On this fine Sunday in time for the Texans / Broncos game, I drove up to Breck and here finished Joe Haldeman's The Forever War. I wish I'd read it in 1998.
I mean of course I should have read it long before that, but 1998 was when I read Starship Troopers. There's no excuse for reading one and not the other. Both authors Served; both books know the score. Although I'll rate Haldeman's score higher as dealing with the civilian side, where Heinlein flat doesn't hold civilians as worthy of an opinion.
I get the impression from Haldeman that he doesn't respect civilians either, given how he depicts civilian society. We're criminals and/or decadents.

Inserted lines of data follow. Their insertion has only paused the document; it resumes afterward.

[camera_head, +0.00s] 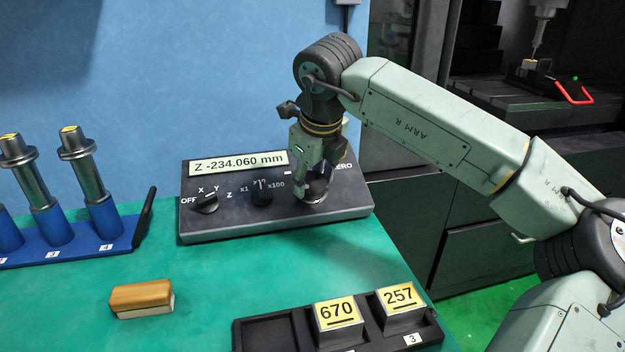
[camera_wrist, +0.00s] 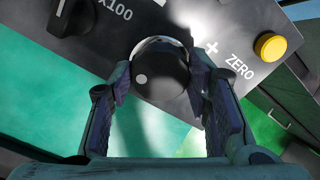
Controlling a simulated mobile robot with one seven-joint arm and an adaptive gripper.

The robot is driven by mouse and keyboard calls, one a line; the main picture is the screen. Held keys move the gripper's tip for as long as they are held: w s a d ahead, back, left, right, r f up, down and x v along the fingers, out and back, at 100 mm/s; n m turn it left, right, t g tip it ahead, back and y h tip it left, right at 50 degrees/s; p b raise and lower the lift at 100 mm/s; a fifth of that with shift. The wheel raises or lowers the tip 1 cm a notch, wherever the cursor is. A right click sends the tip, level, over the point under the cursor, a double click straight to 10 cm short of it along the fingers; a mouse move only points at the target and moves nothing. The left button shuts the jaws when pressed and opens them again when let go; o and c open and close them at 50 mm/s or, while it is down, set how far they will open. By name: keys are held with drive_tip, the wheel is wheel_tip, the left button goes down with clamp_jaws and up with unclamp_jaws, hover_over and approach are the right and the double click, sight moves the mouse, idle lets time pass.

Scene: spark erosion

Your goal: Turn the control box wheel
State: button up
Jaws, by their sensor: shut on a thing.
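The control box (camera_head: 280,226) is a dark grey case on the green table, with a display reading Z -234.060 mm. Its wheel (camera_wrist: 160,75) is a round black disc with a pale spot, at the box's right part. My gripper (camera_wrist: 163,88) is shut on the wheel, one finger on each side of it. In the head view my gripper (camera_head: 318,172) comes down from above, and the wheel (camera_head: 314,190) is partly hidden behind its fingers. An axis knob (camera_head: 206,202) and a step knob (camera_head: 262,192) sit left of the wheel. The yellow ZERO button (camera_wrist: 270,46) shows beside it.
A blue rack (camera_head: 100,247) with several metal tool holders stands at the left. A wood-topped brush or block (camera_head: 141,298) lies in front. A black tray (camera_head: 262,332) holds blocks marked 670 (camera_head: 337,313) and 257 (camera_head: 398,297). The green table (camera_head: 215,290) is clear between them.

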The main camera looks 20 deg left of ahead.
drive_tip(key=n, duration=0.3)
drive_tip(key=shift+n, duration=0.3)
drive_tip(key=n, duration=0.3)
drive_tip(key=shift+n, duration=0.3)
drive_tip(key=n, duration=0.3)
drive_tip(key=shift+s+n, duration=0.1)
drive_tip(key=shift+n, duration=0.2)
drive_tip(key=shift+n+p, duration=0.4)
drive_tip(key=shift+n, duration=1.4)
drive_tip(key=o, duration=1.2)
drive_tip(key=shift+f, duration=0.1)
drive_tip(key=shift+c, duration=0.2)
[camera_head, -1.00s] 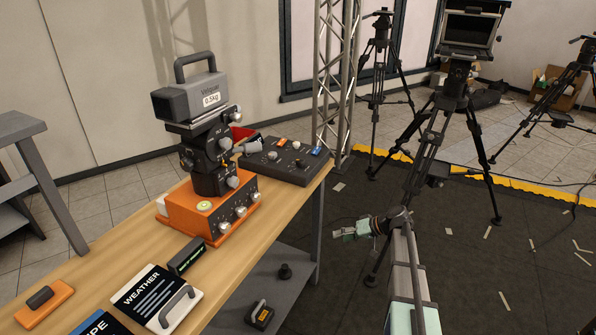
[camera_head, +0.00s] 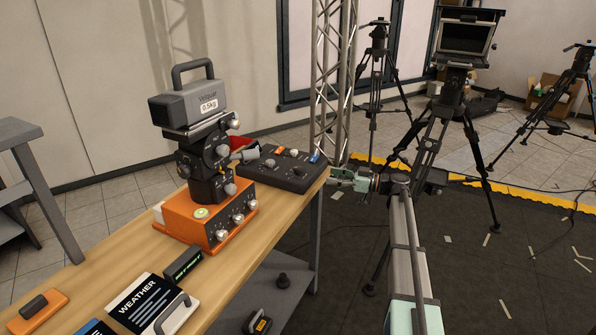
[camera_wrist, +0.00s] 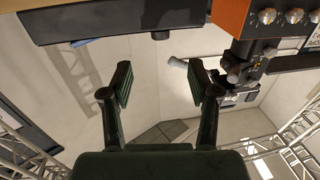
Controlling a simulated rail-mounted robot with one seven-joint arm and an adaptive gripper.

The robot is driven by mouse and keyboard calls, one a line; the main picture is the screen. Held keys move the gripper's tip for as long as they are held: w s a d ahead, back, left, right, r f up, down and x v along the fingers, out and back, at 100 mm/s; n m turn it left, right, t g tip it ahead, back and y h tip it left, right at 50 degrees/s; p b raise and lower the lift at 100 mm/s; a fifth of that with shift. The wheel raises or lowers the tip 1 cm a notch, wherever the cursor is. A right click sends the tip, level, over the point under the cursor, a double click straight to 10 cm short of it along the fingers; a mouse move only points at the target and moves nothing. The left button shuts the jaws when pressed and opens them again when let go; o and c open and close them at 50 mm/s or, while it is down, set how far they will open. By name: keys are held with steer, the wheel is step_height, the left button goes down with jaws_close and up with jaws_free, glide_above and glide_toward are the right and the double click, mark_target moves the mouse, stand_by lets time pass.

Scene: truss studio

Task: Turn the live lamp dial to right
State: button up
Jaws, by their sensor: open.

Haldeman's edge is that he argues the point where Heinlein just says "whatever; just pay your taxes, pleb".
As for the Future as seen from the middle 1970s:
Haldeman called it that we'd be finding dwarf-planets pretty soon. He also called it that the next one would be named "Charon". And that an interstellar military would prefer a further Kuiper body than Pluto, which journey cannot use Neptune for grav-assist - a nonPlutino can.
Unfortunately JH didn't call that Pluto would get that dwarf-planet, as in fact a near-twinned moon. So his "Charon" is out at, what, 80 AU and has a Mercury-like size and gravity. Honestly I think that even in the 1970s Haldeman should have guessed that ice-rich dwarf planets should be Tritonlikes with low density. But, back then, everyone was still banging on about Pluto's effects upon Neptune. Some thought Pluto was an aberration (we see echoes in Mass Effect's mass-driver); Haldeman represents the side which assumed that Pluto would be followed up by bigger Plutones out in the Kuiper. This can be fixed by positing a Marslike even further than 80 AU, or else setting the whole scene on Eris allowing for low-grav.
Haldeman also called that the world's dominant governments would be subsidising homosexuality as population-control, and that we'd be Malthusian - by 2025ish. Here he was optimistic; we've been there for some time now. Haldeman doesn't express an opinion that we should be Malthusian given our energy capabilities - overtly. Haldeman's book implies that much of this is a racket, excused by the Forever War (a theme he borrows from "Orwell" Blair). We don't have Taurians for our excuse but we do have other bogeymen.